Fans of the now-defunct site Speak You’re Branes will remember that BBC comments used to have their own section called ‘Have Your Say’. Nowadays reactionary old gits flock to any article about diversity training to share their fact-free imaginings and pointless personal reminiscences, eg. ‘I worked in the public sector for 40 years and never saw any prejudice.’ If you say so, Roger the Coffin Dodger. Without diversity training they’ll have to comment on other news stories, which is no fun because the only things that interest them are sneering at young people and LARPing about ‘the Muslims taking over’.

Tabloid readers

These poor dolts will suffer in two ways. Firstly, without articles mocking diversity training, tabloids will have to publish different, even worse, crap, eg. Myleene Klass describing what she has for breakfast. Secondly, because their worldview is built on believing every bullshit article they read, the absence of fabricated stories about diversity training will cause their entire perception of reality to crumble, leaving them confused and terrified like Neo in The Matrix.

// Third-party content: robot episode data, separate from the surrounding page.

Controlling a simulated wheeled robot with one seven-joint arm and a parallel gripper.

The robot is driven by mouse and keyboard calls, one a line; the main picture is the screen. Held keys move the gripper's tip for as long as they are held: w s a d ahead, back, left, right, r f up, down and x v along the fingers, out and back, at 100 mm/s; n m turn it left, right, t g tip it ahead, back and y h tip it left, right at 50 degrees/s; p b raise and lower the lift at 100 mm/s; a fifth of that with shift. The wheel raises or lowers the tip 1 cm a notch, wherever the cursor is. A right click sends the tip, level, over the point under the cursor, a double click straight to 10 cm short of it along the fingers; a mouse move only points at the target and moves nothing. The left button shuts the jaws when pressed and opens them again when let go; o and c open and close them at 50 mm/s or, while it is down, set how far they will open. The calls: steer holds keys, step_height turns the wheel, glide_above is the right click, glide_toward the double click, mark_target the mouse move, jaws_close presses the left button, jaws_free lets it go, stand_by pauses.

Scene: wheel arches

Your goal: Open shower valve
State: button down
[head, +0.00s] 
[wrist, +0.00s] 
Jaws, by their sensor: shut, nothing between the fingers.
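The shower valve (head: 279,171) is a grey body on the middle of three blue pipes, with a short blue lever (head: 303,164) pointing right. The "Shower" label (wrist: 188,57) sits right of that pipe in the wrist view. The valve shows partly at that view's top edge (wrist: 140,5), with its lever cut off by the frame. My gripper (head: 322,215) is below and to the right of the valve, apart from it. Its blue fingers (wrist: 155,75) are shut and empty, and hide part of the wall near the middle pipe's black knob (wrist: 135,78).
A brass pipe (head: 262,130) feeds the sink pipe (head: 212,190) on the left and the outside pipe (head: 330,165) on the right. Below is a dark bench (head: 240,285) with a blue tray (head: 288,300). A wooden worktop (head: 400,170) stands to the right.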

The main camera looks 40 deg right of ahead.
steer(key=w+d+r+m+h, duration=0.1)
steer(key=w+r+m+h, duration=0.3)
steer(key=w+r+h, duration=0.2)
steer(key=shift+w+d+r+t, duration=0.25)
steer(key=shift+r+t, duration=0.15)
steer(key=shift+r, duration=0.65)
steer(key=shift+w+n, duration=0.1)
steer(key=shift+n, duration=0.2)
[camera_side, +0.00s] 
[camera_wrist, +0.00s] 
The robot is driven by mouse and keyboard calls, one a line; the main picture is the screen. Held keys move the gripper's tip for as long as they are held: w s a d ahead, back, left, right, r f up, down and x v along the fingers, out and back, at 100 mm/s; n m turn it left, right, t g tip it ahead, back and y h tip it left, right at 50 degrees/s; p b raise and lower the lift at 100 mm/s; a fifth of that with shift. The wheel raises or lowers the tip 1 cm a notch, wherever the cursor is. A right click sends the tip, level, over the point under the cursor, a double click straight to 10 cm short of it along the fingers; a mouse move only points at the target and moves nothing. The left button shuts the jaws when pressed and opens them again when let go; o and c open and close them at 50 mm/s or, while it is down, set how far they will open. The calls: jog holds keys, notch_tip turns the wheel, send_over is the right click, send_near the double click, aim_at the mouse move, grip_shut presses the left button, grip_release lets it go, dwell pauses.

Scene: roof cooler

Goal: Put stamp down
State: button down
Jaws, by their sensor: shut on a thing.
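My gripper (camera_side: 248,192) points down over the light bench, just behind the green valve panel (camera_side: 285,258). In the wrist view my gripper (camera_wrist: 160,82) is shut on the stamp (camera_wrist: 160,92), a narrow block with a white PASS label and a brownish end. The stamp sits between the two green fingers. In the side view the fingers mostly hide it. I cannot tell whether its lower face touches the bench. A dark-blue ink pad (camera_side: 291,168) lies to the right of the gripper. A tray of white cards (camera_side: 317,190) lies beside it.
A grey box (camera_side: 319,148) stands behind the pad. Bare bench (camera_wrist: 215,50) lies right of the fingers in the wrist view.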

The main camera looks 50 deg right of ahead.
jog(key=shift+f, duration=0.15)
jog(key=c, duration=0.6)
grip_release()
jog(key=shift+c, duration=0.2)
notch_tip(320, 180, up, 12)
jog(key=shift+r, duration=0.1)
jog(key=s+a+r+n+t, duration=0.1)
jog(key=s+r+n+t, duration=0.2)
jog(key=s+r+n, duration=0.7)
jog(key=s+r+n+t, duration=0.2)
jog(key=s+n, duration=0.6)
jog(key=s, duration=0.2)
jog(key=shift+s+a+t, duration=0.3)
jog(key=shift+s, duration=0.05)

Allison Pearson and all Telegraph columnists

Pearson loves a good article about diversity, in which she can share such opinions as ‘our institutions have been taken over by self-hating white people’. Really? Sorry, we forgot this is self-evidently true if you’re a Telegraph reader who already thinks Marxist academics want to graft a penis onto his wife for some reason. Without diversity, Pearson will definitely be struggling to think of ideas for articles, although you suspect this may already be the case due to columns like ‘Which Telegraph reader has the most beautiful roses in Britain?’

Workplace dickheads

God knows there are enough dickheads in most workplaces to merit an afternoon of everyone being reminded that offensive language is offensive. Also the law on workplace discrimination is quite strict these days, so you WILL get sacked for repeatedly using racial or homophobic slurs – especially if your victim gets a £30k payout from a tribunal. So ironically bigoted dicks should be campaigning for more diversity training, before they regret hilariously calling Colin in IT support a ‘shirt-lifter’.